Written request: Search the listing for "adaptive" and copy every line where it appears.

Source records:
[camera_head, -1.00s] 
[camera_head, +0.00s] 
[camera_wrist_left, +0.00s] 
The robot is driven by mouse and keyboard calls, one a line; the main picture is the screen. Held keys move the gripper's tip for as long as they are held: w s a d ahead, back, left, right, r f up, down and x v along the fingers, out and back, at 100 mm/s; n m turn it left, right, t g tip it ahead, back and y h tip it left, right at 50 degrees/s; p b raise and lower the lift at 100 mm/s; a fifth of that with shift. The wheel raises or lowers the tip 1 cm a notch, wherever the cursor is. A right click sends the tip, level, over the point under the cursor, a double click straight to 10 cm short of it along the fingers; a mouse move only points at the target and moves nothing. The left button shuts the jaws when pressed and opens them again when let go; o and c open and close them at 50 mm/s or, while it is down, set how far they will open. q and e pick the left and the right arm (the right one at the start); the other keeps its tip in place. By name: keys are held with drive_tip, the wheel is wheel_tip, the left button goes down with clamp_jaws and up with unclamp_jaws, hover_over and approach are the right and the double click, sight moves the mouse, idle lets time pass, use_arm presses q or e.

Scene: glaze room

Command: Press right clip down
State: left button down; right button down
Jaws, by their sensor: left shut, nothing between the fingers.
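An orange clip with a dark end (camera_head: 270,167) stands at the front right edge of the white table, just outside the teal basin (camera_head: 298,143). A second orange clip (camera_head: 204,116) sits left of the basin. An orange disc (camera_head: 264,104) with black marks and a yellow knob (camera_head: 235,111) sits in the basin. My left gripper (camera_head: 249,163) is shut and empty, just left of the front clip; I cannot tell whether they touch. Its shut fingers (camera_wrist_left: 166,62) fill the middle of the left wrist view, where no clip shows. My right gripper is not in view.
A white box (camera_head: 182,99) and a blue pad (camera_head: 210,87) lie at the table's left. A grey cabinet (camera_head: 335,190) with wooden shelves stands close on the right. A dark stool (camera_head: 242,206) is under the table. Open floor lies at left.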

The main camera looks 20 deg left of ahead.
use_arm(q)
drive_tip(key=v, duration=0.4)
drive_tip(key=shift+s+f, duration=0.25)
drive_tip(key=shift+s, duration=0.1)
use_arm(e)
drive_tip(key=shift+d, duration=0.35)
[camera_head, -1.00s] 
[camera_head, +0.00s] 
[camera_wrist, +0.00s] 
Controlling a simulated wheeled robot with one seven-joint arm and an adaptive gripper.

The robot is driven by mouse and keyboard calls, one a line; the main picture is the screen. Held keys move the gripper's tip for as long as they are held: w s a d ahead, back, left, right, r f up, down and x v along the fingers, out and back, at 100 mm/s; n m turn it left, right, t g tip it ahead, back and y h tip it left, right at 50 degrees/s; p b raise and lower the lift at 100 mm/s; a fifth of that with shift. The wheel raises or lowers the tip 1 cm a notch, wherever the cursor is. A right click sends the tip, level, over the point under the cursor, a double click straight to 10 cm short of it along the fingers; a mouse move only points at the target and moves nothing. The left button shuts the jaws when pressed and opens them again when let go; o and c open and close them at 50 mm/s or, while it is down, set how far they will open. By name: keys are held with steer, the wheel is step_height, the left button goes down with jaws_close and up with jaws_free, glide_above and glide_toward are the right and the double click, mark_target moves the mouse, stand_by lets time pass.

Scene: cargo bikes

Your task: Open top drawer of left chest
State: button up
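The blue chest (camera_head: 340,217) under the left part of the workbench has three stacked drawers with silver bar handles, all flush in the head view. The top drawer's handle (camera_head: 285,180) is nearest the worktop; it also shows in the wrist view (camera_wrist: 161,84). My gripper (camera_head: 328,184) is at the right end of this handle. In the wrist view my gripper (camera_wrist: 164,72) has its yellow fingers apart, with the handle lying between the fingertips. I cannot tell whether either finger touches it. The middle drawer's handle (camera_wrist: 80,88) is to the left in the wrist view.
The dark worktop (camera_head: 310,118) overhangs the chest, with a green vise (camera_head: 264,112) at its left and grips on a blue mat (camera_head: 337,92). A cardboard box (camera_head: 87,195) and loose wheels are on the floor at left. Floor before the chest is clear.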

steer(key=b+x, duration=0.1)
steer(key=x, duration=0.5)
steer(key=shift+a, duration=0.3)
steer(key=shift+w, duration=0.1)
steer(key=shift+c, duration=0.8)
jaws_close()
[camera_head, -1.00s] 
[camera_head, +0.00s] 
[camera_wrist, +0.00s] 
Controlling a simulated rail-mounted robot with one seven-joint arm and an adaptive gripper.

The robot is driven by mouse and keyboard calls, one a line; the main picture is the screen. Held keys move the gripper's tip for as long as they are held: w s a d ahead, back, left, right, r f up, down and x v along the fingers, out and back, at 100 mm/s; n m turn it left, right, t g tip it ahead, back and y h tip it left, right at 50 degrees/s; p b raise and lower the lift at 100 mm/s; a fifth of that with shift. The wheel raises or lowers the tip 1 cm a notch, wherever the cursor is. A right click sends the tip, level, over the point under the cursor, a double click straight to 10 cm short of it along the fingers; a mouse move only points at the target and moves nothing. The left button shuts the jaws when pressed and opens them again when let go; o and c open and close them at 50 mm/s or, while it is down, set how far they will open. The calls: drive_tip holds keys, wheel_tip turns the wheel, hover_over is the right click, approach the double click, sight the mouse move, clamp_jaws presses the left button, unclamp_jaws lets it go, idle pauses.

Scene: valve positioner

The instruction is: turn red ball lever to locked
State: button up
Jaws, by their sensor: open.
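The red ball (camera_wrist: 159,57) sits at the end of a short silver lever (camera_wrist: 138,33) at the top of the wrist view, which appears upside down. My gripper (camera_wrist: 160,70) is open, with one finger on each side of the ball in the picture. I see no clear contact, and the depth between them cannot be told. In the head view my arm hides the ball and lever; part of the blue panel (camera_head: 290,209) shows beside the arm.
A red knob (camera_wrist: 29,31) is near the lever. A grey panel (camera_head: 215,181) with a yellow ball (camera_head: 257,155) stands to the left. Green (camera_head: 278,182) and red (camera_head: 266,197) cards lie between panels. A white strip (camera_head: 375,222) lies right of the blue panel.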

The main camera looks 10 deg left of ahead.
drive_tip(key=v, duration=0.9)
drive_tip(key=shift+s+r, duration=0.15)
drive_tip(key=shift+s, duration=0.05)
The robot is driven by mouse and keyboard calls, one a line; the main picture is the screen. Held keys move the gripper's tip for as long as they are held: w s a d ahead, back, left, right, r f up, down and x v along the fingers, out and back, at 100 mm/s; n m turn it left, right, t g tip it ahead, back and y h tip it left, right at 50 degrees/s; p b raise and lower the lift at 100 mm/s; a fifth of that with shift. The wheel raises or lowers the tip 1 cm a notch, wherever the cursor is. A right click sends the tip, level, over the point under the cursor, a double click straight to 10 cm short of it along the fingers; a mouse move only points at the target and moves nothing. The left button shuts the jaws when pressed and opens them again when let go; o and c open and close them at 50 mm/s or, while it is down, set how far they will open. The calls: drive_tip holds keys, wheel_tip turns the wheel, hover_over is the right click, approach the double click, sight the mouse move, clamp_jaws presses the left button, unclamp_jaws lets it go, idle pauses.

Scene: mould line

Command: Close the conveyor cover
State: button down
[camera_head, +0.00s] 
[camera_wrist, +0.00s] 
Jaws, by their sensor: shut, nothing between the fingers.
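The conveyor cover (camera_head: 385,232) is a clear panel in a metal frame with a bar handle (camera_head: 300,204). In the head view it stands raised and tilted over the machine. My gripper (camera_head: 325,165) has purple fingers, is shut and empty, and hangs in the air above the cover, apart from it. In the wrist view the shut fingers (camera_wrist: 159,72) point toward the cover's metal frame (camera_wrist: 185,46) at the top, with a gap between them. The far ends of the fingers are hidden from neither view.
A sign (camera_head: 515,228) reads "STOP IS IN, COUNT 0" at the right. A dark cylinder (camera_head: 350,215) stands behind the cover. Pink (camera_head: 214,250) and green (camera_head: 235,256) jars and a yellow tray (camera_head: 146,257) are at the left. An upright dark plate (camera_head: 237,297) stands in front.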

Answer for this exercise:
Controlling a simulated wheeled robot with one seven-joint arm and an adaptive gripper.
Controlling a simulated rail-mounted robot with one seven-joint arm and an adaptive gripper.

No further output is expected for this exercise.